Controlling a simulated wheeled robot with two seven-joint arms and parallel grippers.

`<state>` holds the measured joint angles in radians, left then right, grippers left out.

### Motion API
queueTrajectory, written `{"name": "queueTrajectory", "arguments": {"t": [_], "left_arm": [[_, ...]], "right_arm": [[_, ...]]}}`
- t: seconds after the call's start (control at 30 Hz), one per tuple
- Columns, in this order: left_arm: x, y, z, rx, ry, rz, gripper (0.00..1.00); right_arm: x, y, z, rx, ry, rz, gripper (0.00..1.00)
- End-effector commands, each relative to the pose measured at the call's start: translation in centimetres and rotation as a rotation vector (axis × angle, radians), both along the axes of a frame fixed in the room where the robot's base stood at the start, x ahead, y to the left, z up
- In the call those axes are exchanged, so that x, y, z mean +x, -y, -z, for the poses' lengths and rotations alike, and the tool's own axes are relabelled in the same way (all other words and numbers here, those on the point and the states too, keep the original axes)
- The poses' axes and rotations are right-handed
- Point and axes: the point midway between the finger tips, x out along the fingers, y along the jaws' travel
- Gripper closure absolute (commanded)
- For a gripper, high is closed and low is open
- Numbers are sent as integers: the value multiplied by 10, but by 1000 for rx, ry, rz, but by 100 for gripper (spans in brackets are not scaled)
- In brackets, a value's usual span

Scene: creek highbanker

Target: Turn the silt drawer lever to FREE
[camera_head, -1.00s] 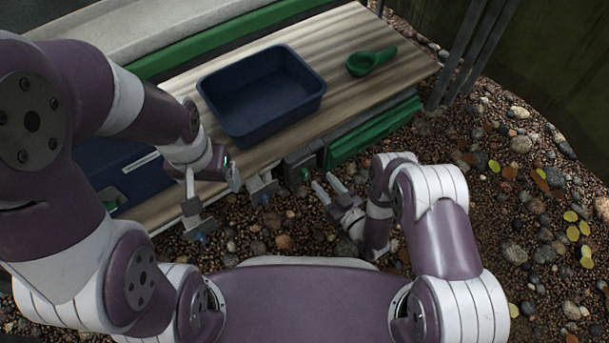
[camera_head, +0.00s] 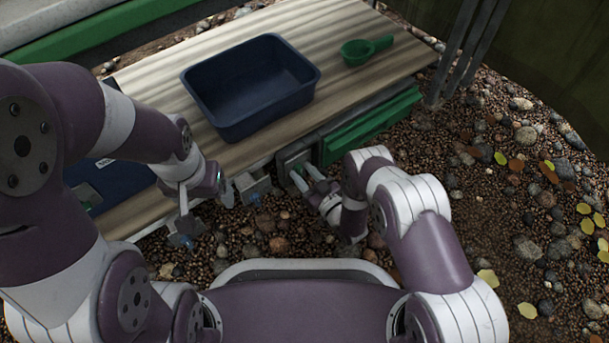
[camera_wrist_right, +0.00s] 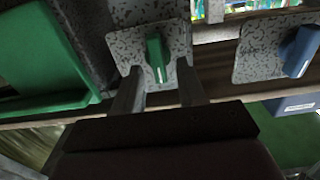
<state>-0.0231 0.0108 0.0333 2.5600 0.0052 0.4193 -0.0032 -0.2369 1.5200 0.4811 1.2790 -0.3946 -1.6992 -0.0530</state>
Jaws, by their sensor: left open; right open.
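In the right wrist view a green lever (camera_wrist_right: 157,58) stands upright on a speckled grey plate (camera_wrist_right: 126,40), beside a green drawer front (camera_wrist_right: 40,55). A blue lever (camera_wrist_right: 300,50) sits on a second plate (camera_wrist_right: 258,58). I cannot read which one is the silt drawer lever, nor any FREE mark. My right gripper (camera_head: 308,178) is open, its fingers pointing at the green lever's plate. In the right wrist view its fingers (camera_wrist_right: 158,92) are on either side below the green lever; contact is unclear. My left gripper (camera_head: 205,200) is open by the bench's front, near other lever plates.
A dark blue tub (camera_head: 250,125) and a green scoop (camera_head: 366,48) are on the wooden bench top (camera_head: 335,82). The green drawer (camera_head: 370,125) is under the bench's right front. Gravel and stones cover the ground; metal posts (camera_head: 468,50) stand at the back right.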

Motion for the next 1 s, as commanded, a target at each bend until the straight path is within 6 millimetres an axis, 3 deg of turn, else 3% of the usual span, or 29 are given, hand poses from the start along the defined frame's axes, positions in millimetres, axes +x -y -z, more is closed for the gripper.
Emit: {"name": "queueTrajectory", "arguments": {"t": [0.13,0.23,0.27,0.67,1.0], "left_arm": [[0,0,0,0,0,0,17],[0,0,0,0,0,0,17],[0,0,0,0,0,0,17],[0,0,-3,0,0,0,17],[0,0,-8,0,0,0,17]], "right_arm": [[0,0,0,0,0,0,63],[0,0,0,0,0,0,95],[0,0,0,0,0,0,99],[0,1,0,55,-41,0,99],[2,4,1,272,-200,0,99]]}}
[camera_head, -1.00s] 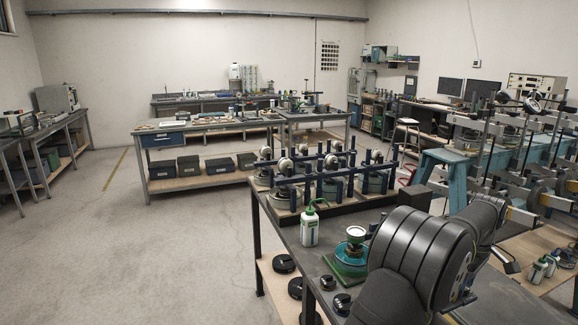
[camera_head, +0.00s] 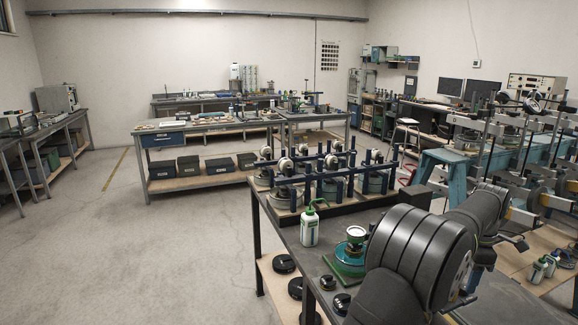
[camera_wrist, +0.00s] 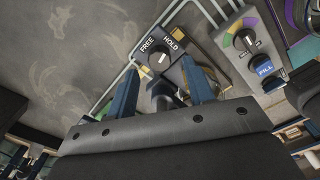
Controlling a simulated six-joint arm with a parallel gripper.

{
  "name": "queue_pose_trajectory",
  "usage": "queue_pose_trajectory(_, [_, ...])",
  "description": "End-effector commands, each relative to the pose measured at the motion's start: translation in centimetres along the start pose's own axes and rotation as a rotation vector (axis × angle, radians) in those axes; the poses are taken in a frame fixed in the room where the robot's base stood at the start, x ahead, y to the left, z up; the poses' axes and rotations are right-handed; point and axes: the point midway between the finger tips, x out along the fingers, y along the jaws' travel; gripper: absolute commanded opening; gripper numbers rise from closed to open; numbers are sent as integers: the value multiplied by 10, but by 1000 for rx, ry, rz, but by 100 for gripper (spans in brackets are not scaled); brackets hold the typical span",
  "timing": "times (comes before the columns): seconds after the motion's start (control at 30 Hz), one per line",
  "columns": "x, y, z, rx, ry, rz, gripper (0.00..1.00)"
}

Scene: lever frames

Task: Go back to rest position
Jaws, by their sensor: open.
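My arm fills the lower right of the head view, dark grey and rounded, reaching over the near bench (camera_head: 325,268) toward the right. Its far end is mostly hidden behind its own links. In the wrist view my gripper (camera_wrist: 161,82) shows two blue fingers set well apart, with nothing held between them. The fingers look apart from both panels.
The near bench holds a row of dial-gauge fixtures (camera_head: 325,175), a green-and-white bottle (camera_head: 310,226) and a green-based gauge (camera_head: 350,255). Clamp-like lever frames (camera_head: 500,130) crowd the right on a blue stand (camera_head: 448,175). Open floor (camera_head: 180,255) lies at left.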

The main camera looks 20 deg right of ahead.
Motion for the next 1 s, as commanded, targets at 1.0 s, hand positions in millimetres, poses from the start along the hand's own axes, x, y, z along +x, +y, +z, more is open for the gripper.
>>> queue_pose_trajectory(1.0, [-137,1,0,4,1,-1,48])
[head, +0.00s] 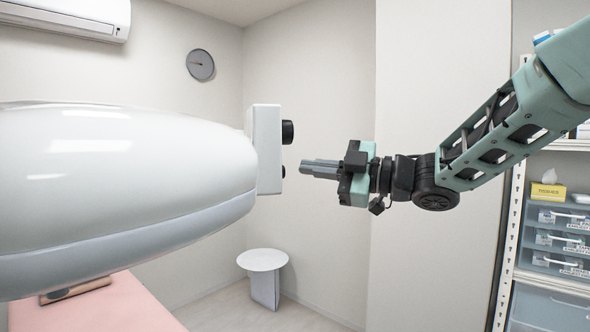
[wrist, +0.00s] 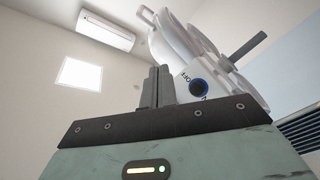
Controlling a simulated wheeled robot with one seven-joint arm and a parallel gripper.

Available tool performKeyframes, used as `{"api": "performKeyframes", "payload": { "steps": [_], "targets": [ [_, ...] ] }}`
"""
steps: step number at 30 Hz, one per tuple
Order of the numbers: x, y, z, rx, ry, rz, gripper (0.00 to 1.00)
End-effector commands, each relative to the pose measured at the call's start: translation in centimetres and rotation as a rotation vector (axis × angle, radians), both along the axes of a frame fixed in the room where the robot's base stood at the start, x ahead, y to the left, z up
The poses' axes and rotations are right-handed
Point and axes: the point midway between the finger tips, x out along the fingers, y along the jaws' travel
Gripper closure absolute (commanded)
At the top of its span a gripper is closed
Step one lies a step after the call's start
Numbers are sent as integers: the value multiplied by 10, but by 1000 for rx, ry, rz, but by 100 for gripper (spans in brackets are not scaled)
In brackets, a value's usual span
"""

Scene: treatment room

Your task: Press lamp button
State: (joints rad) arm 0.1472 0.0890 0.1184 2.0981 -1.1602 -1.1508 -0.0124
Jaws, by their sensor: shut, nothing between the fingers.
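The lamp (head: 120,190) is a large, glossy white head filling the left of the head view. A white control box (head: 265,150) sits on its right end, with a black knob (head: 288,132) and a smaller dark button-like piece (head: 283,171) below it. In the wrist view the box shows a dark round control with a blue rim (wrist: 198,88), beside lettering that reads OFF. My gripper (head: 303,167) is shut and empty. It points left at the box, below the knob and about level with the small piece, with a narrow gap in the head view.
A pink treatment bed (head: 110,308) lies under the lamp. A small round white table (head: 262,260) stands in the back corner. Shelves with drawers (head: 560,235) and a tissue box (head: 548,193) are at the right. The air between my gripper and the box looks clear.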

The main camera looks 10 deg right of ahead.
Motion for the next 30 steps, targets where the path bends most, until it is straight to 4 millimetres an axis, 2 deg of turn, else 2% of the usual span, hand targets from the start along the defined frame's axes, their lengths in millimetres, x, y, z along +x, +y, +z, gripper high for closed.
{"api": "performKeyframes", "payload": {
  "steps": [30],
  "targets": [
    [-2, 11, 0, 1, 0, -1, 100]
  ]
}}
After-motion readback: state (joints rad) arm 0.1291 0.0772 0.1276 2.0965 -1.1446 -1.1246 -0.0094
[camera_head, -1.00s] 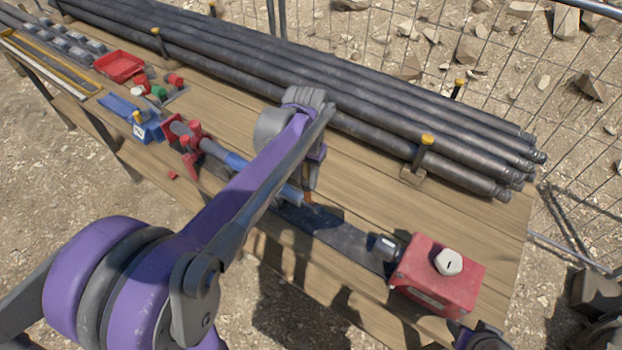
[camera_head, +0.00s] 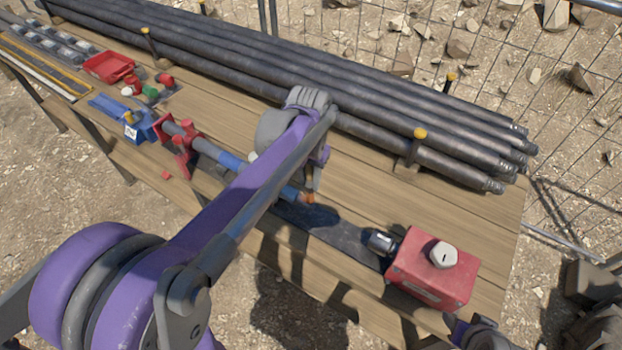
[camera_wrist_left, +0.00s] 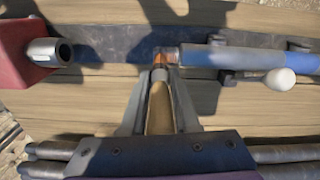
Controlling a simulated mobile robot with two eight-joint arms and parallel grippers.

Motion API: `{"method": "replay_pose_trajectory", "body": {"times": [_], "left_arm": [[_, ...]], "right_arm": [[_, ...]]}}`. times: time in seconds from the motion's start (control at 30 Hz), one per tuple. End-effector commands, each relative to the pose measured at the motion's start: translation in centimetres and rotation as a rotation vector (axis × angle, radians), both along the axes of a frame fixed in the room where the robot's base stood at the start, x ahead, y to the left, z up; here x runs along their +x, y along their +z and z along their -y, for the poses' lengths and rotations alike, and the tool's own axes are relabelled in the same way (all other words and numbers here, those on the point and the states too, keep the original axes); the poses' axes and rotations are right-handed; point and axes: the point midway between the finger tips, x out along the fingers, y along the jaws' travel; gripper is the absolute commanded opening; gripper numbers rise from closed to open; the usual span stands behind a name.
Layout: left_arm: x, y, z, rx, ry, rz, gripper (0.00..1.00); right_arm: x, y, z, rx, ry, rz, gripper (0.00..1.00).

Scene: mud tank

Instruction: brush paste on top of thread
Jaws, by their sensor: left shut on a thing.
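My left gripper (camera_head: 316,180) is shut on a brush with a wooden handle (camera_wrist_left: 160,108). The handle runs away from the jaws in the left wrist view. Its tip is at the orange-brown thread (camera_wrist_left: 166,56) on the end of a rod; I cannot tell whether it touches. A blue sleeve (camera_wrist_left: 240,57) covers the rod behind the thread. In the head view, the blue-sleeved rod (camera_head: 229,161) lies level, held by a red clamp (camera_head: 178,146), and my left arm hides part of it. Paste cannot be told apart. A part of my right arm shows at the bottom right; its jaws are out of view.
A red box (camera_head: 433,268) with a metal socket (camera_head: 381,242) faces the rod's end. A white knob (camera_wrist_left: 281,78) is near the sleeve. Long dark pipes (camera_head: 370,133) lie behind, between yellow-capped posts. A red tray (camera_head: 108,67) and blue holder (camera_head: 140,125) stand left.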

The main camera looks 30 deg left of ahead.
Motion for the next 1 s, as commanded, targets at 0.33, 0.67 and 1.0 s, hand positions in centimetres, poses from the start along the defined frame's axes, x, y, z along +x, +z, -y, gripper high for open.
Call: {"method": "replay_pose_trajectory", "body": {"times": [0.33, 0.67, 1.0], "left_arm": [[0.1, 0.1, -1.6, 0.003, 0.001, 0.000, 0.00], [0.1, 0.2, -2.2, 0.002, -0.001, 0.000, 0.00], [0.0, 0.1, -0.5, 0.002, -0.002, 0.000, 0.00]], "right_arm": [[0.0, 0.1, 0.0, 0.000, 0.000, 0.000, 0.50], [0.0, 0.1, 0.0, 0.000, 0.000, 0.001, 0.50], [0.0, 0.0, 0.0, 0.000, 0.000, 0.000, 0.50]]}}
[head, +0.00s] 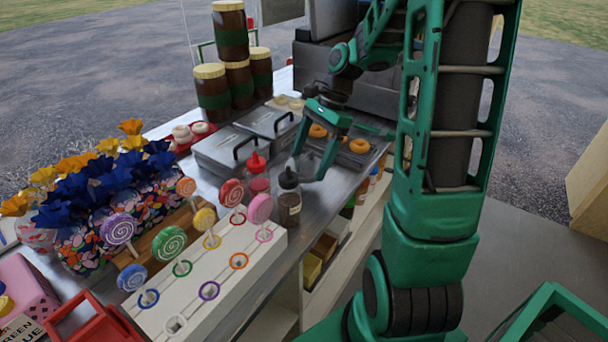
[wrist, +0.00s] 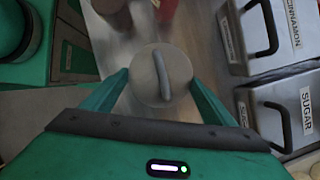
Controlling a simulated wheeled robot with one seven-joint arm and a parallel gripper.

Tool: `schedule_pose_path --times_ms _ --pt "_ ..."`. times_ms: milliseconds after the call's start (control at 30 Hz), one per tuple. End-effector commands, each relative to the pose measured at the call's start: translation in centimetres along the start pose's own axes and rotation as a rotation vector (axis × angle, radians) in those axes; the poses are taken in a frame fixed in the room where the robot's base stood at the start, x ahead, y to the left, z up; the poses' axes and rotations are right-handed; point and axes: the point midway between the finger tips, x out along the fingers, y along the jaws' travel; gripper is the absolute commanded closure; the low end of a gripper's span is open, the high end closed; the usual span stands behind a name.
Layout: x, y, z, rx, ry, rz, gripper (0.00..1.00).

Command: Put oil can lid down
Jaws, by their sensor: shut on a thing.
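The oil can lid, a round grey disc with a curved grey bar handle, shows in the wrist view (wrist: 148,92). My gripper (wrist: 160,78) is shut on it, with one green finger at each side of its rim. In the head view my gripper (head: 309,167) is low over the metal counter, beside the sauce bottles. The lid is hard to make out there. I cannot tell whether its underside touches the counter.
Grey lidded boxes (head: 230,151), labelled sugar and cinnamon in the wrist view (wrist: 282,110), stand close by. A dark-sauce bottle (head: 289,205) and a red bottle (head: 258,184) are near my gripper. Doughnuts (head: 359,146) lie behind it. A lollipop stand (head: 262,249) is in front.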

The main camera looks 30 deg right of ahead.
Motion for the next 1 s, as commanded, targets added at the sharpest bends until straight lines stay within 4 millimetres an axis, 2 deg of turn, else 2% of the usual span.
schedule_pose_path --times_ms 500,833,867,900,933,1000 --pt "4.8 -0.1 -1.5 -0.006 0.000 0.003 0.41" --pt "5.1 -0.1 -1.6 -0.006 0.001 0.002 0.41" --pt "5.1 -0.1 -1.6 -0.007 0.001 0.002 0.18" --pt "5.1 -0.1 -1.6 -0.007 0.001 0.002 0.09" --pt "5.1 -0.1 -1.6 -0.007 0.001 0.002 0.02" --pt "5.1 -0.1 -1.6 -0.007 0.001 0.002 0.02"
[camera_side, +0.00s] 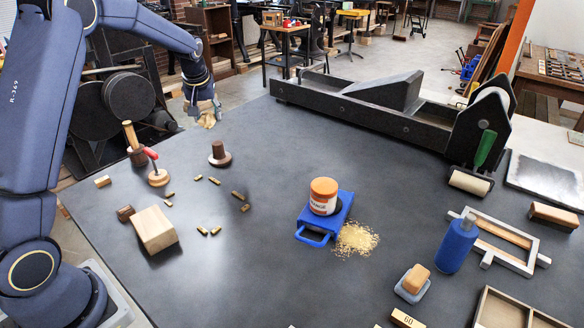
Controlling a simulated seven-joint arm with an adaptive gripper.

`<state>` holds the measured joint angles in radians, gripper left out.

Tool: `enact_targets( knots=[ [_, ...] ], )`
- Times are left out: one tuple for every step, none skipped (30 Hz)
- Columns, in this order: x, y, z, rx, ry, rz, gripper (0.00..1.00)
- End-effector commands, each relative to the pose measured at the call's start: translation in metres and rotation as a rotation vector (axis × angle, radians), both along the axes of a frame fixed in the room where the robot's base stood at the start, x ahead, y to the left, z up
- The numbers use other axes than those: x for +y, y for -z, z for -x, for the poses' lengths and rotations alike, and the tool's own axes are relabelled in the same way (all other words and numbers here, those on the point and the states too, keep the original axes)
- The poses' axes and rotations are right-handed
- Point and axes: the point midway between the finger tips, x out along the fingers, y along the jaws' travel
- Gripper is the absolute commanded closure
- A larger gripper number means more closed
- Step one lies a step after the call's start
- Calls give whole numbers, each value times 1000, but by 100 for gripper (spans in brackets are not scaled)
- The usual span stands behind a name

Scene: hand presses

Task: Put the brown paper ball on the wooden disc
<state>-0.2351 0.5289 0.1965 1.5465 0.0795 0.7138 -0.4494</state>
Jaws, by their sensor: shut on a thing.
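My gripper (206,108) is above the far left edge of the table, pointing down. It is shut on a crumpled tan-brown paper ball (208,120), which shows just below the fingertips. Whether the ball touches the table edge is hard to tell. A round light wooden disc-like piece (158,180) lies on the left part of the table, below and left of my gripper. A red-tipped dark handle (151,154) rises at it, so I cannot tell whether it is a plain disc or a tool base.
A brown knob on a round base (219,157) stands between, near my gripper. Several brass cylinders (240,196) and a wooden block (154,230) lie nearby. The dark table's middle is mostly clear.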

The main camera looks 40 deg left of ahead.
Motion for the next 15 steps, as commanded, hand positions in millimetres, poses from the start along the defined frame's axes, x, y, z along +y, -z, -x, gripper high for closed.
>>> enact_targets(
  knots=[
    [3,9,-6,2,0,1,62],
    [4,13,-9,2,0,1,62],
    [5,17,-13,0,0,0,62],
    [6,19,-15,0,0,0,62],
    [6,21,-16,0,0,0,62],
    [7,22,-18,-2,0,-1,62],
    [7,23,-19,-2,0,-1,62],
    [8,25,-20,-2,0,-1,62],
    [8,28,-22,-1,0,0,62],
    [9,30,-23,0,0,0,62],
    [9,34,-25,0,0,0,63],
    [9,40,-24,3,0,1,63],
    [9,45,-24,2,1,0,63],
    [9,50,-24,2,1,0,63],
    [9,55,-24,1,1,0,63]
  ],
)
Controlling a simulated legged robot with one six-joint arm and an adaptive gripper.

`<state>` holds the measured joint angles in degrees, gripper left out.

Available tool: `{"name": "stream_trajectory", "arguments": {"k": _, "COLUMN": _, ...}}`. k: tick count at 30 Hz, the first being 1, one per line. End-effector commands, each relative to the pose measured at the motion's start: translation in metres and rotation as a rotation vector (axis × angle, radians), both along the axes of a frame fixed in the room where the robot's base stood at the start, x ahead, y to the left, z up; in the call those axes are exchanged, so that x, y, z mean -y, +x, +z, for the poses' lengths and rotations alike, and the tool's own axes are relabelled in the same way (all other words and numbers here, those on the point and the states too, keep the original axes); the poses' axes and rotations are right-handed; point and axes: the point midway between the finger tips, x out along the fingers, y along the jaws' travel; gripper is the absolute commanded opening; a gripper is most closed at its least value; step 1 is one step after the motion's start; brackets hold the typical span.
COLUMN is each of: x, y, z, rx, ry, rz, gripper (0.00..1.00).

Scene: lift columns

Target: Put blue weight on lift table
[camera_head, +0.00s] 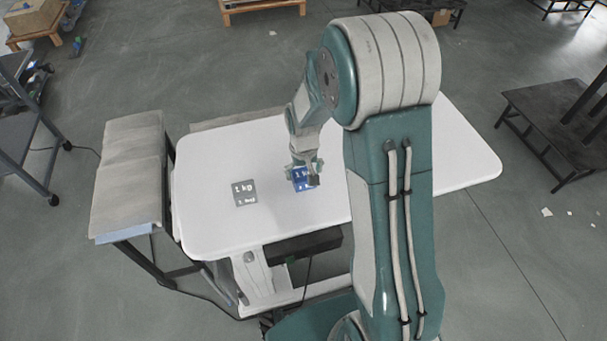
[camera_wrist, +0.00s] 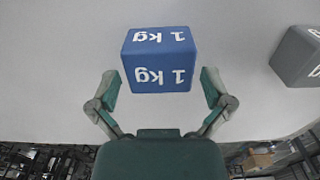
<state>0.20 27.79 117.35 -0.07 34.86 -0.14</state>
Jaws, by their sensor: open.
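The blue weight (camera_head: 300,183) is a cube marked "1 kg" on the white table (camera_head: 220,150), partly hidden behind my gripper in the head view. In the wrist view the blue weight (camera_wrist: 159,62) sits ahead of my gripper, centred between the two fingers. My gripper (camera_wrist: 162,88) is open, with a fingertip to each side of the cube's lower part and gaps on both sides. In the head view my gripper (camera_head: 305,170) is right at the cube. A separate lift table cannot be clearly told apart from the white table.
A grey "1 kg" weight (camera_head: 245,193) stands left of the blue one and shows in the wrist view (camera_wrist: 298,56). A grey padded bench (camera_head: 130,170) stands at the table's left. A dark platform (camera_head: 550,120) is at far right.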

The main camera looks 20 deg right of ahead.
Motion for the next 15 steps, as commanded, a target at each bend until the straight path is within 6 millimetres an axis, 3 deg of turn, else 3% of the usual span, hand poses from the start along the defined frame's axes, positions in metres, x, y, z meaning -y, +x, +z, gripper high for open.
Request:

────────

WRITTEN INSTRUCTION: Give again exactly the lines from the one holding "Scene: lift columns" to the final line of the records, both ends included; any pictures stay out.

RESULT:
Scene: lift columns

Target: Put blue weight on lift table
[camera_head, +0.00s] 
[camera_wrist, +0.00s] 
<state>0.20 27.79 117.35 -0.07 34.86 -0.14</state>
Jaws, by their sensor: open.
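The blue weight (camera_head: 300,183) is a cube marked "1 kg" on the white table (camera_head: 220,150), partly hidden behind my gripper in the head view. In the wrist view the blue weight (camera_wrist: 159,62) sits ahead of my gripper, centred between the two fingers. My gripper (camera_wrist: 162,88) is open, with a fingertip to each side of the cube's lower part and gaps on both sides. In the head view my gripper (camera_head: 305,170) is right at the cube. A separate lift table cannot be clearly told apart from the white table.
A grey "1 kg" weight (camera_head: 245,193) stands left of the blue one and shows in the wrist view (camera_wrist: 298,56). A grey padded bench (camera_head: 130,170) stands at the table's left. A dark platform (camera_head: 550,120) is at far right.

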The main camera looks 20 deg right of ahead.
Motion for the next 15 steps, as commanded, a target at each bend until the straight path is within 6 millimetres an axis, 3 deg of turn, else 3% of the usual span, hand poses from the start along the defined frame's axes, positions in metres, x, y, z meaning -y, +x, +z, gripper high for open.
Request:

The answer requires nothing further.